• MATERIAL PROVIDED:
* start *

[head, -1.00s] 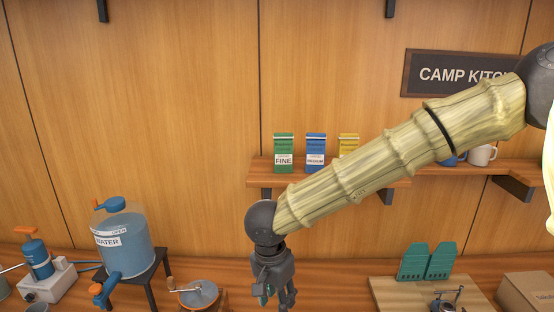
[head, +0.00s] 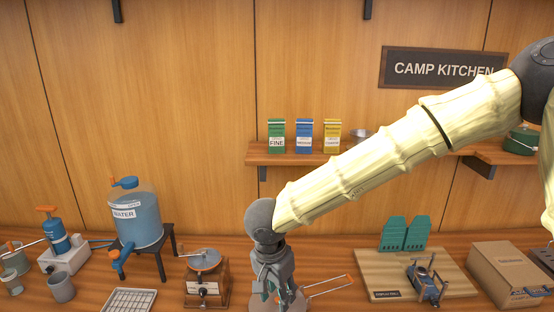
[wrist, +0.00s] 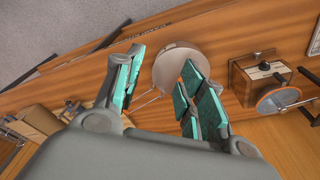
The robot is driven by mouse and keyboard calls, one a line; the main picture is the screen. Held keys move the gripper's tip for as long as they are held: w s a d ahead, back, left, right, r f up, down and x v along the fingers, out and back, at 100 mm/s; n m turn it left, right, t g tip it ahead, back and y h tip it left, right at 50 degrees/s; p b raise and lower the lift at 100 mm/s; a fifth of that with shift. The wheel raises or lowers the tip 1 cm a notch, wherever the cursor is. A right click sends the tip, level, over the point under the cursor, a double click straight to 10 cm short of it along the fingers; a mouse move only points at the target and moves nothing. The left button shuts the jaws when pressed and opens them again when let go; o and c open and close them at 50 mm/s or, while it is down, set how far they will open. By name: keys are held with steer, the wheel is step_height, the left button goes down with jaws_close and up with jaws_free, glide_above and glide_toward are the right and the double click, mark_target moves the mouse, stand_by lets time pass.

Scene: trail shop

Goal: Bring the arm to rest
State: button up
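My gripper (head: 276,296) hangs pointing down at the end of my arm, above the wooden counter (head: 350,250) in the head view. In the wrist view my gripper (wrist: 160,78) has its two teal-padded fingers spread apart, with nothing held between them. A round, pale brown disc-like thing (wrist: 178,62) lies on the counter beyond the fingers, partly hidden by the right finger. In the head view a pan-like thing with a thin orange-tipped handle (head: 325,286) is behind the gripper and mostly hidden.
A hand grinder (head: 206,280) stands close left of my gripper, with a blue water jug (head: 137,220) farther left. A wooden board (head: 372,262) with a small stove-like device (head: 427,283) and a cardboard box (head: 505,275) are at right. A shelf (head: 262,158) with coffee bags is behind.

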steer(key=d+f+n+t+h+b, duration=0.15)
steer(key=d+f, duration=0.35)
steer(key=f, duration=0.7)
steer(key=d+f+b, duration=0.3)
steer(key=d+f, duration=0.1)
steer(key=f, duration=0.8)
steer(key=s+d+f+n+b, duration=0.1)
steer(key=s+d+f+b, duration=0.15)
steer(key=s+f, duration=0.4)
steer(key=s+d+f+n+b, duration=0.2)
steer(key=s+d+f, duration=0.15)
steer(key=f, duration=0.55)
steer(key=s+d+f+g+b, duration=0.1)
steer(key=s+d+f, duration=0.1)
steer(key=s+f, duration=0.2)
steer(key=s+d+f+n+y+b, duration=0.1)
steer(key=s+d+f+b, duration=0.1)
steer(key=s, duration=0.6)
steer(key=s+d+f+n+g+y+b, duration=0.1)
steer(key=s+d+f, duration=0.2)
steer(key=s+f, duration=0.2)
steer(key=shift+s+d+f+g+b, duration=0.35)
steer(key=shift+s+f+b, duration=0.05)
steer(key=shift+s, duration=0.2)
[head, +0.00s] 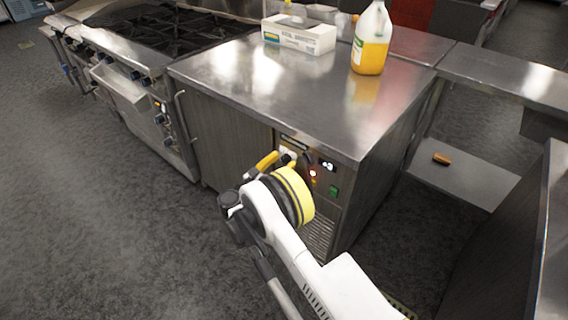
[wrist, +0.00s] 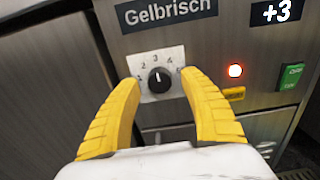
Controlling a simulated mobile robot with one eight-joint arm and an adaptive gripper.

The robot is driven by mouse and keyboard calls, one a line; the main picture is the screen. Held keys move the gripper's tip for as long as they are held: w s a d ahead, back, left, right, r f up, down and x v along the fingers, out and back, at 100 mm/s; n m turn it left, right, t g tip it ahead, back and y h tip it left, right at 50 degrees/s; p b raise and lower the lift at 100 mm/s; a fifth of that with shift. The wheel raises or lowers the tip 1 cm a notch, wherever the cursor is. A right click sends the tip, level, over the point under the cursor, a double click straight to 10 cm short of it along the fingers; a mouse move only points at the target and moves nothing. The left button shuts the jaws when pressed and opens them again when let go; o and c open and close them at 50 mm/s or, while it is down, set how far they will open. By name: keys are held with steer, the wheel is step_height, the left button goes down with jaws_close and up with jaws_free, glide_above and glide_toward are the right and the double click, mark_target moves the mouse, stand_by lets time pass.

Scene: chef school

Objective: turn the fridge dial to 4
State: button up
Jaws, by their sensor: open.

* end *

• PROBLEM: Each entry above is to be written out again unchanged, apart from the pictures, which are left out.

• WRITTEN SOLUTION:
[head, -1.00s] 
[head, +0.00s] 
[wrist, +0.00s] 
The robot is driven by mouse and keyboard calls, one a line; the main picture is the screen. Held keys move the gripper's tip for as long as they are held: w s a d ahead, back, left, right, r f up, down and x v along the fingers, out and back, at 100 mm/s; n m turn it left, right, t g tip it ahead, back and y h tip it left, right at 50 degrees/s; p b raise and lower the lift at 100 mm/s; a fifth of that with shift. The wheel raises or lowers the tip 1 cm a notch, wherever the cursor is. A right click sends the tip, level, over the point under the cursor, a double click straight to 10 cm short of it along the fingers; a mouse move only points at the target and moves nothing. The left button shuts the jaws when pressed and opens them again when let go; o and c open and close them at 50 mm/s or, while it is down, set how far they will open. By name: keys are held with steer, the wheel is step_height, the left button goes down with jaws_close and up with jaws_free, glide_above and glide_toward are the right and the double click, mark_target moves the mouse, stand_by lets time pass.

Scene: trail shop

Goal: Bring the arm to rest
State: button up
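My gripper (head: 276,296) hangs pointing down at the end of my arm, above the wooden counter (head: 350,250) in the head view. In the wrist view my gripper (wrist: 160,78) has its two teal-padded fingers spread apart, with nothing held between them. A round, pale brown disc-like thing (wrist: 178,62) lies on the counter beyond the fingers, partly hidden by the right finger. In the head view a pan-like thing with a thin orange-tipped handle (head: 325,286) is behind the gripper and mostly hidden.
A hand grinder (head: 206,280) stands close left of my gripper, with a blue water jug (head: 137,220) farther left. A wooden board (head: 372,262) with a small stove-like device (head: 427,283) and a cardboard box (head: 505,275) are at right. A shelf (head: 262,158) with coffee bags is behind.

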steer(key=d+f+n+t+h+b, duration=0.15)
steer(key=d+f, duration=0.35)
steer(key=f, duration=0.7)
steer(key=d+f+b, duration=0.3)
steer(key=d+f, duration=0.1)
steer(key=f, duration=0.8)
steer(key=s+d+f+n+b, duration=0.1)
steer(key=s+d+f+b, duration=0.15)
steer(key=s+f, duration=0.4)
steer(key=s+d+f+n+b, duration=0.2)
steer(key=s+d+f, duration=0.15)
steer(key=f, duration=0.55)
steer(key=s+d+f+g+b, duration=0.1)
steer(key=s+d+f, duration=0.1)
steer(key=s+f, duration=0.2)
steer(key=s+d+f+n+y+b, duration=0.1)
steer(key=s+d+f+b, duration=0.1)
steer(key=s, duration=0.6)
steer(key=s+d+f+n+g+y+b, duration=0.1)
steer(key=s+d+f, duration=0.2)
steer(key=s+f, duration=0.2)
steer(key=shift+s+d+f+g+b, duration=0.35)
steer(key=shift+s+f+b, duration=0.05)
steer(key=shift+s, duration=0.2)
[head, +0.00s] 
[wrist, +0.00s] 
Controlling a simulated mobile robot with one eight-joint arm and an adaptive gripper.

The robot is driven by mouse and keyboard calls, one a line; the main picture is the screen. Held keys move the gripper's tip for as long as they are held: w s a d ahead, back, left, right, r f up, down and x v along the fingers, out and back, at 100 mm/s; n m turn it left, right, t g tip it ahead, back and y h tip it left, right at 50 degrees/s; p b raise and lower the lift at 100 mm/s; a fifth of that with shift. The wheel raises or lowers the tip 1 cm a notch, wherever the cursor is. A right click sends the tip, level, over the point under the cursor, a double click straight to 10 cm short of it along the fingers; a mouse move only points at the target and moves nothing. The left button shuts the jaws when pressed and opens them again when let go; o and c open and close them at 50 mm/s or, while it is down, set how far they will open. By name: keys are held with steer, the wheel is step_height, the left button goes down with jaws_close and up with jaws_free, glide_above and glide_toward are the right and the double click, mark_target moves the mouse, stand_by lets time pass.

Scene: chef school

Objective: turn the fridge dial to 4
State: button up
Jaws, by their sensor: open.

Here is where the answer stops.